Iconique Tilda Swinton
Tourné à l’été 2020, à Madrid, en pleine pandémie, The Human Voice est le monologue de cette femme dans la cinquantaine, confinée entre les murs de son appartement, qui attend désespérément un appel de son mari. Il ne reviendra plus, abandonnant lâchement les deux êtres qui l’aiment le plus : elle, donc, et son chien. Aucun des deux ne comprend cet abandon, et tandis que Dash, le berger australien, tourne en rond en attendant son maître, la femme, elle, regarde passer le temps…
Almodóvar avait livré une splendide réflexion sur sa vie, son œuvre et l’art en général dans Dolor y gloria (2019), avec un Antonio Banderas dans une version à peine fictive et maquillée du cinéaste. Ici, il jette à nouveau un regard sur son passé, avec ce personnage dont il a fait l’ébauche il y a plus de trente ans sous les traits de Carmen Maura, incarné dans sa forme définitive par une Tilda Swinton iconique dans un costume Dries Van Noten bleu azur (qu’elle porte au début du film, pour acheter une hache dans un magasin d’outillage) comme dans les différents rouges de chez Balenciaga qui constituent sa garde-robe d’intérieur (un pull à col roulé, une robe de chambre et une somptueuse robe de soirée). Elle est le parfait opposé d’Anna Magnani, présence sculpturale d’un autre temps, qui a incarné ce même personnage (dans L’amore, de Roberto Rossellini, en 1948) sous une allure complètement défaite, le visage marqué par le désespoir et vêtue de guenilles.
Adieu au passé
Pour Pedro Almodóvar, il était «impossible pour une femme, aujourd’hui, de s’identifier à l’idée d’une femme soumise (…) à son compagnon», autrement dit telle que Cocteau l’avait inventée. Cette adaptation, si elle est définitive et semble clore la longue histoire que le réalisateur entretenait avec la pièce, prend néanmoins ses libertés qui la rendent d’autant plus contemporaine. Le personnage de Tilda Swinton n’est ainsi «pas une femme qui dépend de son homme, mais qui a une sorte d’autonomie morale». La femme exorcise ainsi son affliction par la violence, d’abord à l’aide de la hache, avec laquelle elle va réduire en lambeaux le costume de l’homme soigneusement disposé sur le lit, puis du feu, l’élément purificateur.

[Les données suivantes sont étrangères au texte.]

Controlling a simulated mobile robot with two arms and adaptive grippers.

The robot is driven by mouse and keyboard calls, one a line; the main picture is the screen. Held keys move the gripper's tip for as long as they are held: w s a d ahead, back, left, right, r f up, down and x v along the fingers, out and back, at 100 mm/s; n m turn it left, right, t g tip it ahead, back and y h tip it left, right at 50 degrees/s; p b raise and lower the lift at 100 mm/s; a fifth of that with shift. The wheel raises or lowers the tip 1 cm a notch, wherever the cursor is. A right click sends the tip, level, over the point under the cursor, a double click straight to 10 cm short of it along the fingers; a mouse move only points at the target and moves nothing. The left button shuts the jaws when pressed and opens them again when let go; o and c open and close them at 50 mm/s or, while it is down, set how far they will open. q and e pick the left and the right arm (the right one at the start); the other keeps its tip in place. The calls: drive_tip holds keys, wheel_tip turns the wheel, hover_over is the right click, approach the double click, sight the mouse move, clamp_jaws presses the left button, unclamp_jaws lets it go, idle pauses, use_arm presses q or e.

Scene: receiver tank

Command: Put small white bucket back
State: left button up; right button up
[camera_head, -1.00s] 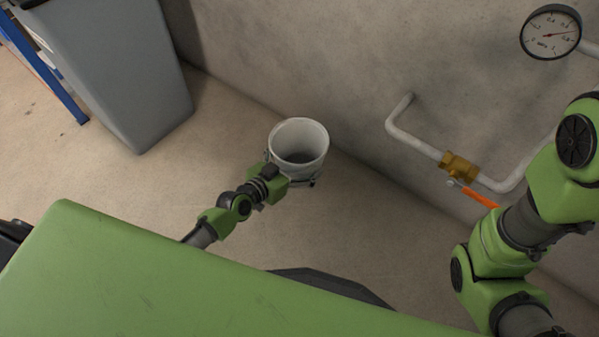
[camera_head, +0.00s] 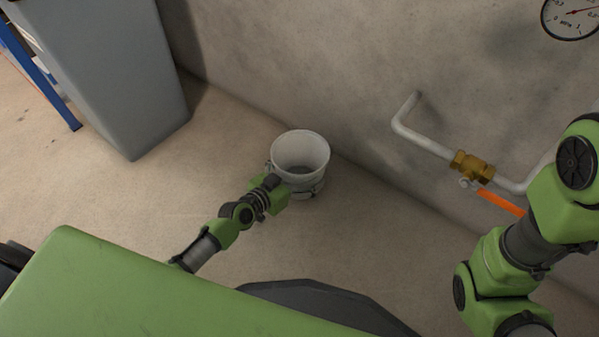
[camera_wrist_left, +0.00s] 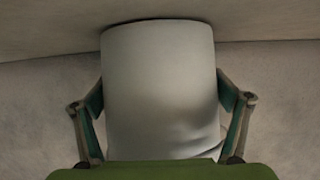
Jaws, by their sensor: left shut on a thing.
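The small white bucket (camera_head: 300,153) is upright in the middle of the head view, close to the concrete wall. Its inside looks empty. My left gripper (camera_head: 296,186) is shut on the bucket, with its fingers around the lower part of the side. In the left wrist view the bucket (camera_wrist_left: 160,90) fills the middle, with a finger on each side of it. I cannot tell whether the bucket's bottom touches the floor. My right arm comes in at the right edge of the head view; its gripper is not in view.
A grey bin (camera_head: 105,70) stands at the upper left, beside a blue post (camera_head: 40,70). A white pipe (camera_head: 425,142) with a brass valve (camera_head: 470,165) and an orange handle (camera_head: 500,203) runs along the wall at right. A gauge (camera_head: 572,16) is above. Floor left of the bucket is clear.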

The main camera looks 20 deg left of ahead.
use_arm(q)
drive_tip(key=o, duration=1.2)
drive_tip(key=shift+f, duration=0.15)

La délivrance par la violence lui permet aussi de se libérer du décor, synonyme d’oppression. Pour cela, Almodóvar joue sur le trompe-l’œil, l’appartement étant en réalité un faux recréé en studio, dont tous les artifices sont exposés dans un naturel bluffant. C’est aussi pour le cinéaste une dernière façon de laisser le passé être le passé : les meubles, les livres, les tableaux proviennent tous ou presque d’œuvres précédentes, distillés ici dans une conversation à sens unique avec sa propre carrière. La voix que l’on n’entend pas, l’homme absent, c’est peut-être même Antonio Banderas, alter ego d’Almodóvar qui, en l’incarnant dans son film précédent, lui dit adieu après huit films. À 71 ans, Pedro Almodóvar est en ce moment en tournage de Madres paralelas, son «Don Quichotte de la maternité», comme il décrit ce projet en gestation depuis plus de dix ans. Une façon d’aller de l’avant tout en restant fidèle à son univers : «Je ne me vois pas écrire sur une femme heureuse (…) Si je le faisais, ce serait une comédie très ironique. Les femmes dans mon nouveau film auront de gros problèmes, mais elles ne sont pas abandonnées par les hommes. Les problèmes sont ailleurs.»